Y el primor del arte cristiano, acentuado por el savoir-faire* único del alma francesa, transborda a los jardines que rodean el maravilloso templo, a los canteros bien calculados y bien cuidados, a la vegetación que sirve de moldura a las enormes ojivas y a la elegante y fabulosa aguja central que se lanza hacia el cielo. Es la célebre flecha concebida por Viollet-le- Duc en el siglo XIX, en una especie de realización saudosa**, nostálgica, del acabado perfecto que no estaba enteramente en la consciencia de los medievales, pero fue explicitado por sus descendientes, hombres de una post-Edad Media basada en la Historia. Siempre me pareció sublime la idea de añadir esa flecha a Notre Dame, coronando la silueta de una catedral inmortal.
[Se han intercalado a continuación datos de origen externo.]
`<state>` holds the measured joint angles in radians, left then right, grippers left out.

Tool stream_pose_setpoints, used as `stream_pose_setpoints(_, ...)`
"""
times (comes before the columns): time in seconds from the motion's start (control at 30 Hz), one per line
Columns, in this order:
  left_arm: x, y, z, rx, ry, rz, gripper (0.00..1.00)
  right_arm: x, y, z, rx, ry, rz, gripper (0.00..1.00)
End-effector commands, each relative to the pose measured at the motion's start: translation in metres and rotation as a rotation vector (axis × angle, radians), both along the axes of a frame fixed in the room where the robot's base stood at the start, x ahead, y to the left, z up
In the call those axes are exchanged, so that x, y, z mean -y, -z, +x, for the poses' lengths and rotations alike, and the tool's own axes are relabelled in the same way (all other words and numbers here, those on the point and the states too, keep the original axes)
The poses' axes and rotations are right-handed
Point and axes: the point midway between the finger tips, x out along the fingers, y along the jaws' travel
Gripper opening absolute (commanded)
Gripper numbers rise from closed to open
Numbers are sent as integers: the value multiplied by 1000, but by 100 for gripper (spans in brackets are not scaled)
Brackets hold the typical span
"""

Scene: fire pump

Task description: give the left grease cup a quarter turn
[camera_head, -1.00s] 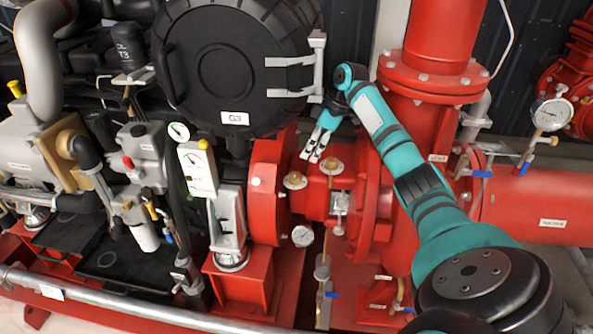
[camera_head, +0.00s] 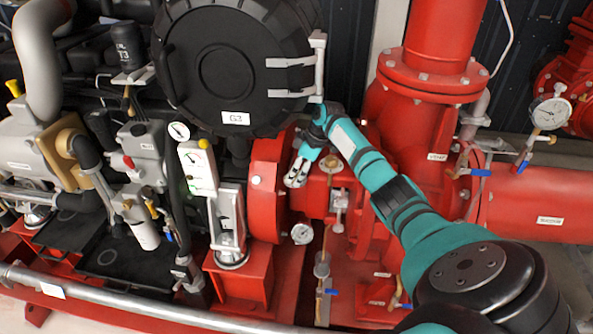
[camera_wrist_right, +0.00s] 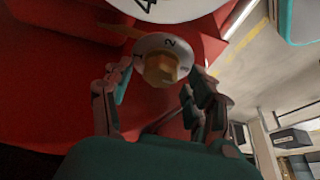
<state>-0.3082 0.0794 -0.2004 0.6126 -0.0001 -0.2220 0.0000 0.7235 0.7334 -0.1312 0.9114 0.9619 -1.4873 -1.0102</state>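The left grease cup (camera_wrist_right: 162,69) shows in the right wrist view as a brass hexagonal cap on a pale numbered disc, against a red housing. My right gripper (camera_wrist_right: 153,90) is open, with one finger on each side of the cap and gaps visible between. In the head view my right gripper (camera_head: 296,178) points down over the left cup's place and hides the cup. The right grease cup (camera_head: 331,164) is a brass cap on a disc, just right of the gripper. My left gripper is not in view.
A black round cover (camera_head: 228,70) labelled G3 stands behind and left of the gripper. A red flange (camera_head: 267,190) is close on the left. A small gauge (camera_head: 302,234) sits below. The red vertical pipe (camera_head: 440,45) rises to the right.

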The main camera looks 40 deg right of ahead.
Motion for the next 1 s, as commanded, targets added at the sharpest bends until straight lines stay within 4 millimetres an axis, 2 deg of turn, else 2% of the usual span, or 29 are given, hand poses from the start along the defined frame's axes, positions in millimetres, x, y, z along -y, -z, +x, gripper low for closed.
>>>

En su conjunto, la belleza de Notre Dame refulge con una luz excelente, completa, continua y tranquila, que cautiva nuestra admiración y eleva nuestro espíritu a la siguiente reflexión: el amor y el entusiasmo que tenemos por los tesoros de la civilización Cristiana serían incomprensibles, si no partiesen de la consideración de Nuestro Señor padeciendo y muriendo por nosotros en la Cruz.
Sí, en la Pasión y en sus cruelísimos sufrimientos, a cada pedazo de carne que los flagelos crueles arrancaban de su cuerpo sagrado, a cada gemido que Él exhalaba, se estaban preparando todas las bellezas que el alma católica engendraría a lo largo de los siglos. Sin el holocausto de Jesús, la Europa medieval no habría tenido virtud ni elevación de espíritu para realizar monumentos tan extraordinarios como ese.
Acordémonos por tanto de esto: cuando la carne y la sangre preciosísimas del Divino Redentor caían y se derramaban por los suelos de Jerusalén, Él estaba construyendo la belleza de su Reino en la tierra, como un Profeta que realiza su propia rofecía, pensando en un Carlomagno, en una Sainte Chapelle, en una Notre Dame de París…
(Revista Dr. Plinio No. 54, septiembre de 2002, p. 31-35. Editora Retornarei Ltda., São Paulo)
* “Saber hacer”: Expresión francesa.
**Del portugués “Saudade”: Añoranza.